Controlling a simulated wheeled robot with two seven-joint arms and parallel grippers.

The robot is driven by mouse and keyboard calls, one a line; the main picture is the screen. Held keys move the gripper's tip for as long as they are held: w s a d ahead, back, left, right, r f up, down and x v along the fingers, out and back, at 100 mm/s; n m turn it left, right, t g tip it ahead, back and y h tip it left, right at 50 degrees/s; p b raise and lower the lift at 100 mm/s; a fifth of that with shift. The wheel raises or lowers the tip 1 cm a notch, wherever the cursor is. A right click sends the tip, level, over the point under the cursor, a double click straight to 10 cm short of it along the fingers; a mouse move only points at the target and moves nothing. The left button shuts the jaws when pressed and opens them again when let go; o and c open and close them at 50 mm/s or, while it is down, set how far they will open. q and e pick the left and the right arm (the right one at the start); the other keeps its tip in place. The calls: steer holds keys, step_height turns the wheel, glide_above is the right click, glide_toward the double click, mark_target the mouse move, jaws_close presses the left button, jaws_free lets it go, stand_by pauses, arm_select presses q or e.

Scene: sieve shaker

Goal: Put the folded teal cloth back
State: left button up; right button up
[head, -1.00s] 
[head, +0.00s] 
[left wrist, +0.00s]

* Written exercise *
Write out the whole listing again. Match it word for word.

* Answer for this exercise *
Controlling a simulated wheeled robot with two seven-joint arms and parallel grippers.

The robot is driven by mouse and keyboard calls, one a line; the main picture is the screen. Held keys move the gripper's tip for as long as they are held: w s a d ahead, back, left, right, r f up, down and x v along the fingers, out and back, at 100 mm/s; n m turn it left, right, t g tip it ahead, back and y h tip it left, right at 50 degrees/s; p b raise and lower the lift at 100 mm/s; a fifth of that with shift. The wheel raises or lowers the tip 1 cm a notch, wherever the cursor is. A right click sends the tip, level, over the point under the cursor, a double click straight to 10 cm short of it along the fingers; a mouse move only points at the target and moves nothing. The left button shuts the jaws when pressed and opens them again when let go; o and c open and close them at 50 mm/s or, while it is down, set how far they will open. q and e pick the left and the right arm (the right one at the start); the other keeps its tip in place. The calls: steer holds keys, step_height turns the wheel, glide_above is the right click, glide_toward the double click, mark_target the mouse move, jaws_close presses the left button, jaws_free lets it go, stand_by pauses, arm_select presses q or e.

Scene: sieve shaker

Goal: Put the folded teal cloth back
State: left button up; right button up
[head, -1.00s] 
[head, +0.00s] 
[left wrist, +0.00s]

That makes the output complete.